Warning Signs for Homeowners

  • • The sitter seems to be going through the motions
  • • Communication has become minimal or perfunctory
  • • Standards have slipped from earlier sits
  • • They're increasingly unavailable when you need them
  • • Something feels off but no one is addressing it

Good relationships can become stale. People's circumstances change. Sometimes the kindest thing is to acknowledge that the arrangement has run its course.

There's no shame in ending a repeat arrangement gracefully. “Thank you for all the sits over the years — my circumstances have changed and I won't be able to continue” is a complete sentence.

Building a Sustainable Client Base

The goal isn't maximum repeat clients. It's the right repeat clients.

A Sitter's Ideal Portfolio

  • 3-5 regular clients whose sits you genuinely enjoy and whose timing works with your life
  • Room for new experiences — don't let repeats crowd out the spontaneity that makes housesitting interesting
  • At least one paid arrangement if you need the income — don't let “free exchange” guilt prevent financial sustainability
  • Clear boundaries with each — they know your availability, you know their expectations

A Homeowner's Ideal Setup

  • 1-2 sitters who know your home deeply and can handle anything that comes up
  • A backup network for when your regulars aren't available — don't put all eggs in one basket
  • Fair compensation arrangements that make your sitter want to prioritise you
  • Advance booking habits — the best sitters plan months ahead; respect their time

The Bottom Line

Repeat housesitting relationships can be wonderful. They can also become traps if you're not careful. The difference comes down to honesty — with yourself and with each other.
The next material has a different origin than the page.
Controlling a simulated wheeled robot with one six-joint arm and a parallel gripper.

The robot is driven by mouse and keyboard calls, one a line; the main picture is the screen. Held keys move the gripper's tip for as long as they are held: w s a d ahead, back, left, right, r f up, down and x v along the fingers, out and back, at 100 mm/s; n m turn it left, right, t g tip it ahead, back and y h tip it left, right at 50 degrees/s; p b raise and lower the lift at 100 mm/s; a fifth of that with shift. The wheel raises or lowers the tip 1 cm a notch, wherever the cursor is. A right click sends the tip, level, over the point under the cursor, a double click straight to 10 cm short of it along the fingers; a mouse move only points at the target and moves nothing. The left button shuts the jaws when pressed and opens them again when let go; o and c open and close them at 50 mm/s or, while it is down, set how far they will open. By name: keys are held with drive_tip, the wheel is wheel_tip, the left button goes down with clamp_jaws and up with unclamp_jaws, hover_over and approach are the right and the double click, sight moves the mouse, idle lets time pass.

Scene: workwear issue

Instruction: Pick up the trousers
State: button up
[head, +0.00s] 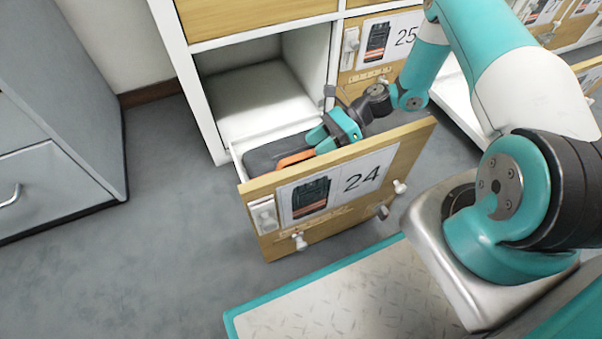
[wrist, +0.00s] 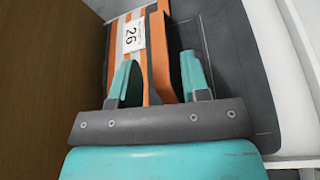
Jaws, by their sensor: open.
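The trousers (head: 268,157) are a folded dark grey garment with orange bands, lying in the pulled-out drawer marked 24. In the wrist view the dark cloth (wrist: 229,60) and orange bands fill the middle, with a white tag (wrist: 131,36) reading 26. My gripper (head: 319,141) is over the drawer, reaching down at the trousers. In the wrist view my gripper (wrist: 159,76) is open, with one teal finger on each side of an orange band. I cannot tell whether the fingers touch the cloth. My gripper and the drawer front hide part of the trousers in the head view.
The drawer's wooden front (head: 335,190) carries a picture label with 24 and stands close in front of my gripper. White drawer walls enclose the garment. An empty cubby (head: 258,98) is behind it. A grey cabinet (head: 55,130) stands at left, with clear floor between.

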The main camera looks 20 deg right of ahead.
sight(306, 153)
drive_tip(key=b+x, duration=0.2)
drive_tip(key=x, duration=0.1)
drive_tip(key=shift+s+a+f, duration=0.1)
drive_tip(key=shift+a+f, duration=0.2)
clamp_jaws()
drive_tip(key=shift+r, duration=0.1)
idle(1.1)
The first sit is a test. The second is trust. But the third, fourth, fifth — those require maintenance. Regular check-ins: Is this still working for both of us? What needs to change?

Build relationships worth keeping. Let go of those that aren't. And remember: the goal isn't to maximise repeat clients. It's to create a housesitting life that's sustainable, fulfilling, and genuinely good for everyone involved.